Facile et bon marché à mettre en place, les restaurants mobiles se multiplient dans la région. Ils doivent pourtant surmonter de nombreux défis pour réussir.
Le premier Food Truck Festival de Suisse romande s’est tenu fin mai sur la place de la Riponne, à Lausanne. Des centaines de personnes ont répondu à l’appel de la Ville qui avait sélectionné vingt-sept restaurants nomades pour l’occasion. Et, après quelques heures de service seulement, de nombreuses enseignes affichaient déjà sold-out.

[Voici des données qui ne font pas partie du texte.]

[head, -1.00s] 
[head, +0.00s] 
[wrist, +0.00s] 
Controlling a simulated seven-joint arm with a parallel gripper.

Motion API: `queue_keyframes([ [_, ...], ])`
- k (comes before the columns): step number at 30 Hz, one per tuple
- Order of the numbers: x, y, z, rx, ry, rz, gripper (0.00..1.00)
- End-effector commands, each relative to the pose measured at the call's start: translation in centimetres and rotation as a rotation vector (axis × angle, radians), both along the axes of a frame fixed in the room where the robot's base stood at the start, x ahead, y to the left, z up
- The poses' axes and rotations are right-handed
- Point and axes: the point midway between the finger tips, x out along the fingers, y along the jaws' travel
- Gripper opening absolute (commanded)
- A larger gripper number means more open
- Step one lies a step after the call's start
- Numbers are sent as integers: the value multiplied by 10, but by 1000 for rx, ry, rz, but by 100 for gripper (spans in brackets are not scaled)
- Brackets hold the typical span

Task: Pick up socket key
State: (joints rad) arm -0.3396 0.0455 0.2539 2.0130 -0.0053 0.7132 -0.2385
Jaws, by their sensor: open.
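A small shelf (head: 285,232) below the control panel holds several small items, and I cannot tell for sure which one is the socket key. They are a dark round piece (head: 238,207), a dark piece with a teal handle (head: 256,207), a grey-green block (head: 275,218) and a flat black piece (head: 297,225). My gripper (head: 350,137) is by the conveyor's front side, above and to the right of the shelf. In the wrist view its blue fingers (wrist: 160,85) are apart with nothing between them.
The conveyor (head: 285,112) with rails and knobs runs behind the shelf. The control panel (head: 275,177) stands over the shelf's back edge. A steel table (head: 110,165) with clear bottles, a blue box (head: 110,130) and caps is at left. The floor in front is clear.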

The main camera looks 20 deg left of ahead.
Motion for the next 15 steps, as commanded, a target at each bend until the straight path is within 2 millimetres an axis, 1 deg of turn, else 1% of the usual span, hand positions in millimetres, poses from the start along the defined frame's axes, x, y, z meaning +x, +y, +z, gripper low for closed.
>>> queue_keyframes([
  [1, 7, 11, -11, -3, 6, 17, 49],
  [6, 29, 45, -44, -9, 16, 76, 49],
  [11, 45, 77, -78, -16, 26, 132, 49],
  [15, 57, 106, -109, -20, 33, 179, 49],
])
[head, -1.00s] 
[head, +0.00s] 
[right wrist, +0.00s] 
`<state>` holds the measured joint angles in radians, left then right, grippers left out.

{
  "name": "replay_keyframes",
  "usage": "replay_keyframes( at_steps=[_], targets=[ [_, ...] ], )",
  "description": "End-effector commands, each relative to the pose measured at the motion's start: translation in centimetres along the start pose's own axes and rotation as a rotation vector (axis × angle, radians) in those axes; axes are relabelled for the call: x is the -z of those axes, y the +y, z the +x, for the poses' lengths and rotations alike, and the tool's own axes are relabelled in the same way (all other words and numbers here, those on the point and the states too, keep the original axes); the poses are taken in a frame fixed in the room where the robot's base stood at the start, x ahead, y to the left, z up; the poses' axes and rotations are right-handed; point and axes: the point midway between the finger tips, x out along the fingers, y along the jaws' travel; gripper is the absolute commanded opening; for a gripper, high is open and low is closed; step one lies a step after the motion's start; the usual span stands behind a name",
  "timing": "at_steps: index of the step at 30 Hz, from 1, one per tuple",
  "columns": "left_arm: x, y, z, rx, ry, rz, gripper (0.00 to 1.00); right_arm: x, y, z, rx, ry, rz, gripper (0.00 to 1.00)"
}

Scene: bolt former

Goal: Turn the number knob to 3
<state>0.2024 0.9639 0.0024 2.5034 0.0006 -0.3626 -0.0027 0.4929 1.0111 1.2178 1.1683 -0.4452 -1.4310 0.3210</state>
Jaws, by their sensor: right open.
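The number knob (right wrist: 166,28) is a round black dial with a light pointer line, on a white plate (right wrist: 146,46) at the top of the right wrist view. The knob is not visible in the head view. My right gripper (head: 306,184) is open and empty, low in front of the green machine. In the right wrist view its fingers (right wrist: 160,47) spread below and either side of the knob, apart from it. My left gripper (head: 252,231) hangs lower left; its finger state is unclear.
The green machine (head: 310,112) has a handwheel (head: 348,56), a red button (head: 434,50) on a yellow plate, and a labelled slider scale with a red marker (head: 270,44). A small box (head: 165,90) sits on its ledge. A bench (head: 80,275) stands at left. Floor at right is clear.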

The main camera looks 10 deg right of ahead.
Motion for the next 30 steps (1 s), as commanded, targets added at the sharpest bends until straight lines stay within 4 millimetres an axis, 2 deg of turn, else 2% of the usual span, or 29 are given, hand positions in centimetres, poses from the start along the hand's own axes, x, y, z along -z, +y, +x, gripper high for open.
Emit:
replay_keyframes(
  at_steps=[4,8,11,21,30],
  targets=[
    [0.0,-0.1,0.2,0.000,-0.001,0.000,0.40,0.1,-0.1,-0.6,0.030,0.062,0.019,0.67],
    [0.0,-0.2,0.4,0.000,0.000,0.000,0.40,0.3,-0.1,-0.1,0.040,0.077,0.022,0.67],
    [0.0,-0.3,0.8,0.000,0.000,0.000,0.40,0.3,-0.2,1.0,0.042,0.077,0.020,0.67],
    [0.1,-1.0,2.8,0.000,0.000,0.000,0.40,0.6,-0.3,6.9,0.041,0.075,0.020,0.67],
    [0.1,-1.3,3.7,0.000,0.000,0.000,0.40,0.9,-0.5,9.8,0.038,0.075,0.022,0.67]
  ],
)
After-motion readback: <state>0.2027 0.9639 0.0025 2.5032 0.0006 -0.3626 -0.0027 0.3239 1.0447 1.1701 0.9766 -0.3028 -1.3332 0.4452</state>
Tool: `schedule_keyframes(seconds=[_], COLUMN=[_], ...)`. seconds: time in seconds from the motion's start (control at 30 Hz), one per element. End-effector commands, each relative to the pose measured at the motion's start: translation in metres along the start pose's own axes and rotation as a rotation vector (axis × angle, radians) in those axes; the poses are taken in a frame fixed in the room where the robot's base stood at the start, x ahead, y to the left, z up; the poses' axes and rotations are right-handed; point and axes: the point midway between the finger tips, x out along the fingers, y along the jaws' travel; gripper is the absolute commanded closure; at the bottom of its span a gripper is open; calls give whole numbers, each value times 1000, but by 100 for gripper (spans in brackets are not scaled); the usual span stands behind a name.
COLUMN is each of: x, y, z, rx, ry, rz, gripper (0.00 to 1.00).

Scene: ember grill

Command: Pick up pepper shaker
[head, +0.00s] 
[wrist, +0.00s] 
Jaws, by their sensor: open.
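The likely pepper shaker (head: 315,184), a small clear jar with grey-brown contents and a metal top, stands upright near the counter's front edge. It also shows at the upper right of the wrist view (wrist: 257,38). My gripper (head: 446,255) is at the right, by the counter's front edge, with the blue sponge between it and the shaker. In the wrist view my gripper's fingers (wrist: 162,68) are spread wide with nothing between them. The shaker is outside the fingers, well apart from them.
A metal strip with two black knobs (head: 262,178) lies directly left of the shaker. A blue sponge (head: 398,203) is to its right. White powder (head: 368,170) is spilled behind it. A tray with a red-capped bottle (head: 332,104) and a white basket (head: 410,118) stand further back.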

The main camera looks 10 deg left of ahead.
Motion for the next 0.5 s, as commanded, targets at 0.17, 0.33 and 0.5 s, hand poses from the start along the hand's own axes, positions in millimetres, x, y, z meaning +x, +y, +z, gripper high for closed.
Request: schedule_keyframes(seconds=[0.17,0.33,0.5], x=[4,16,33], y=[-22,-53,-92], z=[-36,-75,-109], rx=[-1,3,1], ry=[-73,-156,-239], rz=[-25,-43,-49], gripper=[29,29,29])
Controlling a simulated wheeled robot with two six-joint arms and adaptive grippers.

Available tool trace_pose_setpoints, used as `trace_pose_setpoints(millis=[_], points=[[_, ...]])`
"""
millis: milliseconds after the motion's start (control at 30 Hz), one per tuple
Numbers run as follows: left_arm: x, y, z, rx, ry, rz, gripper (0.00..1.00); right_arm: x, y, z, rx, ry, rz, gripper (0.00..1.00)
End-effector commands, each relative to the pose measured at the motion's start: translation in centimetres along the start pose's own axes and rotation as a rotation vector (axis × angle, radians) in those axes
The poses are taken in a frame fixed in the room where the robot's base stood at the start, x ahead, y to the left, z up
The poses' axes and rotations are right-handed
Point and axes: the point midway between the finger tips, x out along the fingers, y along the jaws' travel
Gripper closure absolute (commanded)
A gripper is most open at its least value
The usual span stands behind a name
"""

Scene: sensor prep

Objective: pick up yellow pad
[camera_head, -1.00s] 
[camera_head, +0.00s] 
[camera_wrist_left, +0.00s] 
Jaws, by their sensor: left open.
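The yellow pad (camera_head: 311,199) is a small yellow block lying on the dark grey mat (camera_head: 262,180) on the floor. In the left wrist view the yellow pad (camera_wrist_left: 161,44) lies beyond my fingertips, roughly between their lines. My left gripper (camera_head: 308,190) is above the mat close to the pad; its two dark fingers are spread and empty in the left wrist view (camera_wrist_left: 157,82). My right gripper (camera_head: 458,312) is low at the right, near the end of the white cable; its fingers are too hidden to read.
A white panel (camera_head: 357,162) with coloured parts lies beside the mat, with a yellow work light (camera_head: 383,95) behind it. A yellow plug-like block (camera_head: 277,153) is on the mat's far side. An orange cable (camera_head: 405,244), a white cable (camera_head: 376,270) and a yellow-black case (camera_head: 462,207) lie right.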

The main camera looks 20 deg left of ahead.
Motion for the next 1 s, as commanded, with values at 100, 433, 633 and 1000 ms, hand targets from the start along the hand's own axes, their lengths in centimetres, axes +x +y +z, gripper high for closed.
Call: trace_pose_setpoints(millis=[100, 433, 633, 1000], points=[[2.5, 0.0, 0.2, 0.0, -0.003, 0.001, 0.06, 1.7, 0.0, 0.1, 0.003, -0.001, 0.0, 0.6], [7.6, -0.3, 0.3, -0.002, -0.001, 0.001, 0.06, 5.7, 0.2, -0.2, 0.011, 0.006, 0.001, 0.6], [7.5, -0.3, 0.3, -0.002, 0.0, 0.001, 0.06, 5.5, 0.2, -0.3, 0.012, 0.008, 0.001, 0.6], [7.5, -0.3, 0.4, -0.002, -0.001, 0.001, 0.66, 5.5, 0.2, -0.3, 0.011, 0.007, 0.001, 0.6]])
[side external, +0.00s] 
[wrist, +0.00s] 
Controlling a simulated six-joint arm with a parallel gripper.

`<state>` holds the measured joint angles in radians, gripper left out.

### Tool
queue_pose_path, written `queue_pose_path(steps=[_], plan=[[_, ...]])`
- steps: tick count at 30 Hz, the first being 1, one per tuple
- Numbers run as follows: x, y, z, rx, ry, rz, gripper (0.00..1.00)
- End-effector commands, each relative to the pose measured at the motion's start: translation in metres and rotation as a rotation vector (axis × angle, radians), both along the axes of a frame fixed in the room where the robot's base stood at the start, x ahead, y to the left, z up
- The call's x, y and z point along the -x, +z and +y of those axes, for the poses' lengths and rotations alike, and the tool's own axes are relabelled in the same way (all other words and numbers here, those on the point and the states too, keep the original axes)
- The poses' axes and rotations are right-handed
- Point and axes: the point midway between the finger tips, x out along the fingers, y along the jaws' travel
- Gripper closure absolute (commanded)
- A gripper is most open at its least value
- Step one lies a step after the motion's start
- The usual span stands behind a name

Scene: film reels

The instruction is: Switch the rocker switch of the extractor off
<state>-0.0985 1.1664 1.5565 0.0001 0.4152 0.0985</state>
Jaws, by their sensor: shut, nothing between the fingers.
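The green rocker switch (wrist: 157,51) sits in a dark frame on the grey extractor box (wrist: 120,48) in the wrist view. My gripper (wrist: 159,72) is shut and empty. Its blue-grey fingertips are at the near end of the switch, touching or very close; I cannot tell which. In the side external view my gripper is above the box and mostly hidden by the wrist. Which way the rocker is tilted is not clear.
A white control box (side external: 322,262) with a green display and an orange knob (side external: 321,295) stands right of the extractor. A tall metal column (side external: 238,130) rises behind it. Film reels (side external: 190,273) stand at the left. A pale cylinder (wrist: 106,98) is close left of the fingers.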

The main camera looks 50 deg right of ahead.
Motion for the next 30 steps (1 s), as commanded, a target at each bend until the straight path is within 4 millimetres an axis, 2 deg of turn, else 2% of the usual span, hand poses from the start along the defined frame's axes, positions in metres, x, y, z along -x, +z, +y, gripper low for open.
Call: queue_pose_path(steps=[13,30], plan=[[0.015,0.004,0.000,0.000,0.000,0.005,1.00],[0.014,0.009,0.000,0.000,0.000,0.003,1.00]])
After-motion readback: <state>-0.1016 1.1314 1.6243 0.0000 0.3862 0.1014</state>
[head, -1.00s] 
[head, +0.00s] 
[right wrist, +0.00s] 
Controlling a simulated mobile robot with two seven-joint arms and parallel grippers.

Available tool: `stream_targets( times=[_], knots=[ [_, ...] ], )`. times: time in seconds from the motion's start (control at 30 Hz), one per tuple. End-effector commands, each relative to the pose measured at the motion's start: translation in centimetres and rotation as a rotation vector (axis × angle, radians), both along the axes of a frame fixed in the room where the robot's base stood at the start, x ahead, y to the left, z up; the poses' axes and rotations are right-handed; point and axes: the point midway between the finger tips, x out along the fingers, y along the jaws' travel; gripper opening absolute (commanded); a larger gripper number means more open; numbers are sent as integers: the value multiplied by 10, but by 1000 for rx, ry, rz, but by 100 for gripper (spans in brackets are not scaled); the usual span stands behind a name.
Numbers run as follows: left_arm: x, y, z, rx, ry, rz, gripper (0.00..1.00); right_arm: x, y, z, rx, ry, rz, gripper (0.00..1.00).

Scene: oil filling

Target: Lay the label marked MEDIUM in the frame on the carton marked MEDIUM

Le succès de cet événement témoigne de l’engouement pour cette nouvelle forme de restauration rapide. Venue des Etats-Unis, elle se répand depuis quelques années en Europe, notamment à Londres, Paris ou Bruxelles. «En Suisse, les food trucks sont présents depuis longtemps, mais nous observons une vraie tendance depuis un an, remarque Bettina Höchli, spécialiste des questions alimentaires au Gottlieb Duttweiler Institute de Zurich. Une nouvelle génération de personnes au mode de vie plus mobile mange de plus en plus à l’emporter. Mais elle ne veut plus de fast food. Elle recherche un service rapide mais une alimentation saine, locale et de qualité, ce que mettent en avant la majorité des food trucks.»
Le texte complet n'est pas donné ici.